More info. Seems to be a bug with RedisSortedSetCache. It is trying to maintain two maps, the cache map and the scores map. The scores map value is a Map and the cache map value is a Set. When tasks are added to the UNACK.HTTP cache after they have already been added before, a duplicate entry is added to the cache map's Set but the scores entry is just overwritten (since the put does not allow dups). Then when the entry is removed, only one is removed from the cache, leaving one (or more) and the scores entry is deleted entirely.

The Comparator of the cache map does comparisons using the scores map, thinking that there are equivalent entries in both maps. If it finds two scores that are null it will return 0 (equal).

Since the SortedSet contains() method uses the comparator, even though the set does not contain the task, it thinks it does because of the null-scores comparison.

Bottom line on this is that this causes SCHEDULED tasks to be stranded forever and never popped. This is a big problem.

NOTE THAT this bug only happens when more than one HTTP system task is SCHEDULED in parallel and only sporadically. I think it is a race condition but I am not sure yet as this is very difficult to debug. I am also not sure if it only happens with HTTP tasks.

Here’s my debugging history:

In the Redis persistence implementation of conductor, the DynoQueueDAO uses RedisDynoQueue as its queue impl. RedisDynoQueue uses JedisMock as its JedisCommands impl. JedisMock uses RedisMock for its zadd and zrem impl if the params contain “nx”, which they do.

RedisMock uses the RedisSortedSetCache as its ‘zsetCache’. That class has two maps – cache and scores. The cache has a Comparator that doesn’t just compare the task ids, it also compares the scores in the scores map for the two task ids of the comparison.

It appears as though the cache entry that is causing the problem is the “conductor_queues.test.UNACK.HTTP.c” cache.

When the pop() method of DynoQueueDAO is called, it calls the pop() method of the “conductor_queues.test.UNACK.HTTP.c” RedisDynoQueue which calls its internal _pop() method. In its _pop() method, it does this for each task in the UNACK.HTTP queue:

                 long added = quorumConn.zadd(unackQueueName, unackScore, msgId, zParams);
                if(added == 0){
                       monitor.misses.increment();
                       continue;
                }

So if ‘added=0’, that task will not be added to the tasks to pop. In the zadd method of RedisMock, the contains() method of the cache map is used to see if the task exists in the cache. If it does, it returns 0. The contains() method uses the Comparator specified by RedisSortedSet.set() method which doesn’t just check the task id of the others in the set, it also will return a 0 (equals) if both scores for those tasks are null, which they are at that point. So it returns 0 because both scores are null and it is not popped.

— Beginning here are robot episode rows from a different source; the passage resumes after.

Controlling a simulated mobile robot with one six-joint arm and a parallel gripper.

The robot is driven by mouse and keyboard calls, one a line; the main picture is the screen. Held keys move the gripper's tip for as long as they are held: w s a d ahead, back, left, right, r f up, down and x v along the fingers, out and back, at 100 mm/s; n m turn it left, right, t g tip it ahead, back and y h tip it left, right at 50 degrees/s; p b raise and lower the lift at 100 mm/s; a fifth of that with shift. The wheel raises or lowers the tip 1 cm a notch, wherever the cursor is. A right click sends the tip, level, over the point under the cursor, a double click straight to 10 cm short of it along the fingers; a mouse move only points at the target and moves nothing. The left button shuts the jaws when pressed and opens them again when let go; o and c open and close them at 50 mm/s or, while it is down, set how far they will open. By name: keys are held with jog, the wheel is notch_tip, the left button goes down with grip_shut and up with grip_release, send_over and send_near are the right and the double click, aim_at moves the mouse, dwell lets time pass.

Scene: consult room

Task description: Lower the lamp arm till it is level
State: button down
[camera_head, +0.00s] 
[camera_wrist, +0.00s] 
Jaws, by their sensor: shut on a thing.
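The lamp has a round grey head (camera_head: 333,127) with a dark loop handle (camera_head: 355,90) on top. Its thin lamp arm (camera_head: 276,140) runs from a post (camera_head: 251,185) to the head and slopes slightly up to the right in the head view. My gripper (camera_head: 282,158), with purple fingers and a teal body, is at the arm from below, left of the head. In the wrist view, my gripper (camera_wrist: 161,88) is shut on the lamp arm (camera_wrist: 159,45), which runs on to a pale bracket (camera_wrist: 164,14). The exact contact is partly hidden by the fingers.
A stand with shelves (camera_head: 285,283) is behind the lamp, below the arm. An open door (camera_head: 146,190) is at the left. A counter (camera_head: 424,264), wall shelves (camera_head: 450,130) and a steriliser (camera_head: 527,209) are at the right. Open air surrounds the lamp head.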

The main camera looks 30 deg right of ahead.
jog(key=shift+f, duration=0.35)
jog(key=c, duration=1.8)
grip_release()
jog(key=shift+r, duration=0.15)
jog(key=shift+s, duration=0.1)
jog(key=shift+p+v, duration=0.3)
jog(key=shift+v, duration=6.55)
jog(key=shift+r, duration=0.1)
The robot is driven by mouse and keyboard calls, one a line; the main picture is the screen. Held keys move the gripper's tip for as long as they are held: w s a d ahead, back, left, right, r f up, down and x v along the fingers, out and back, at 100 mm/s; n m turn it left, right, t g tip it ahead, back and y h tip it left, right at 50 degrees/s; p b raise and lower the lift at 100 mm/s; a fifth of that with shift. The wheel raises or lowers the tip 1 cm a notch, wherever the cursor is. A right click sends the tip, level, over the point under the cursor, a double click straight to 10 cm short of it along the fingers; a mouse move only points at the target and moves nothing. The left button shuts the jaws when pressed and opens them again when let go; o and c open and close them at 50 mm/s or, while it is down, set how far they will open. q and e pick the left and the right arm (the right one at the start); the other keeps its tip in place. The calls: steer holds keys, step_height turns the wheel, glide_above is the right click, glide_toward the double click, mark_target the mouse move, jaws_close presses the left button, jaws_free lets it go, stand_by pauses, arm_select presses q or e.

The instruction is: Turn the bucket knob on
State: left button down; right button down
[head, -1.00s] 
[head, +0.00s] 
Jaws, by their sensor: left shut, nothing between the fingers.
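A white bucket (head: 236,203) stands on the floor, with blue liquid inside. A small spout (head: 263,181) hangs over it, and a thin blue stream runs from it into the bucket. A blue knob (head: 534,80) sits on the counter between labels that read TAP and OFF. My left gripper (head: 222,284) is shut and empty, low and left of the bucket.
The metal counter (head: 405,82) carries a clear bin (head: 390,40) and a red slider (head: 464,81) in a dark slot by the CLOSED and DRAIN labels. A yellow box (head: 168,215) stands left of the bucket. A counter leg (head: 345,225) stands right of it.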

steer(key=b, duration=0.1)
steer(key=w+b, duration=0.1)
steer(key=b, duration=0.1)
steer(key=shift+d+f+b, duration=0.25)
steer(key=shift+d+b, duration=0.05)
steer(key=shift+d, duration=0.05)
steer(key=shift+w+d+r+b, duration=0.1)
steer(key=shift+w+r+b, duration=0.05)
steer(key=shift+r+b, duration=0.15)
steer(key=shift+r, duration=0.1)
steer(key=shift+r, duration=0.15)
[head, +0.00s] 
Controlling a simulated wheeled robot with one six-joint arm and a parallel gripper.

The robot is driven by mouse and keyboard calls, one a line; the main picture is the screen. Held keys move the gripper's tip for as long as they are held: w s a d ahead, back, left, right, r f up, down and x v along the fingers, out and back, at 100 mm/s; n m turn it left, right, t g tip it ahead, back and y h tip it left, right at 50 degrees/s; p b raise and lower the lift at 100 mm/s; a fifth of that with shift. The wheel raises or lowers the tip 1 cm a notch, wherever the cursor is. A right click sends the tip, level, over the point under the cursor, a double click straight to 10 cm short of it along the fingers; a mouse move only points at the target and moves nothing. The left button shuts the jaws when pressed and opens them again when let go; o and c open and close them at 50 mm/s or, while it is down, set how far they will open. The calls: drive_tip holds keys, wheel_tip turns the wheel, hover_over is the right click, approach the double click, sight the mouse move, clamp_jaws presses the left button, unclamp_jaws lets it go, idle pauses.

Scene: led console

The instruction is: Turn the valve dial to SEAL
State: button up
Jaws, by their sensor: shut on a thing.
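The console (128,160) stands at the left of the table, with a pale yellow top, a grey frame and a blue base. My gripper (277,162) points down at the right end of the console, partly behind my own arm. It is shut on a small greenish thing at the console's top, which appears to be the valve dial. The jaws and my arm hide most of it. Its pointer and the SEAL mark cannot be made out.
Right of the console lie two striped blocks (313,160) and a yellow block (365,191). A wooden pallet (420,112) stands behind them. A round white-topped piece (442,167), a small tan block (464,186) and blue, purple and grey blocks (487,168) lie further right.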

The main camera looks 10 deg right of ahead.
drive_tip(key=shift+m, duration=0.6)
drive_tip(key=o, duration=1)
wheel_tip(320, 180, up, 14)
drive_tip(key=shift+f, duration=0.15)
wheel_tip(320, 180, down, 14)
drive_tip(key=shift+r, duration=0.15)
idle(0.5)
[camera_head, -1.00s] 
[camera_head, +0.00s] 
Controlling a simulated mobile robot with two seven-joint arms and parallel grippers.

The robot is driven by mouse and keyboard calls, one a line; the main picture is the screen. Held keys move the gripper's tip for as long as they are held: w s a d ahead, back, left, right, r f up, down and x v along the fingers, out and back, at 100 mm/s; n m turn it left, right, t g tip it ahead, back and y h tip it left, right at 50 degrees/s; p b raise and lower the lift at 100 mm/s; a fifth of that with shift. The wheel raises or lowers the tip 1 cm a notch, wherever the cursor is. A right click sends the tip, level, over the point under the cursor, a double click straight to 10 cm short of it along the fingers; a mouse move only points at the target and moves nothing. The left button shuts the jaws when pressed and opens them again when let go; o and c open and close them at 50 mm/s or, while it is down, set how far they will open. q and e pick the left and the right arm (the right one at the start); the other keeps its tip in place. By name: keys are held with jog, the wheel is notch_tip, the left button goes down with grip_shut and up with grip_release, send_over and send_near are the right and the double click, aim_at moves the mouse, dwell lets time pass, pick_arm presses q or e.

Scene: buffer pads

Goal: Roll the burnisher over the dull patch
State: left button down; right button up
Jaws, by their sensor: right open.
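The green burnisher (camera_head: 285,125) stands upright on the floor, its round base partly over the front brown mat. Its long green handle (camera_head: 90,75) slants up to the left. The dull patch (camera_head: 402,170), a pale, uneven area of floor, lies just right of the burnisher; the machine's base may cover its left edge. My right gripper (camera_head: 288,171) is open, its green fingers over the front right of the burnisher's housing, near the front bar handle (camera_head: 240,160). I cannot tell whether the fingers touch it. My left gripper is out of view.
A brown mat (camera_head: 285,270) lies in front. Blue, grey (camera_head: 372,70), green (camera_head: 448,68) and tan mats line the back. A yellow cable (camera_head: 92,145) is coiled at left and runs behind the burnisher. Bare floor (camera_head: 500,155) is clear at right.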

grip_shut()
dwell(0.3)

Note that this only happens the first time zadd is called. After the contains() method is called to determine if the task is in the queue, it then puts it in the queue with the zsetCache.set() call so from then on it does actually exist and the contains() method will then always return 0. The task stays in there forever and never gets popped.

I am not sure the best way to fix this yet. I am looking for advice.

If this is a Dyno Queues issue, I suggest you open an issue on https://github.com/netflix/dyno-queues so that the proper team can handle it.

hi @rickfish
Is this problem solved?

I also encountered the same problem

conductor version 2.29.0
redis 5.0.5

If you solved it,
I want to know how to solve it, what should I do?

Not sure if it was solved. Since we are now using Postgres as the db it only affects us if running on somebody's laptop using db=memory. In that case, it would just be a developer doing a test of his/her changes so this kind of problem would not be noticed. In any case, I think it is a DynoQueue issue with RedisSortedSetCache and would have to be resolved in that OpenSource project.

Sorry I could not help more.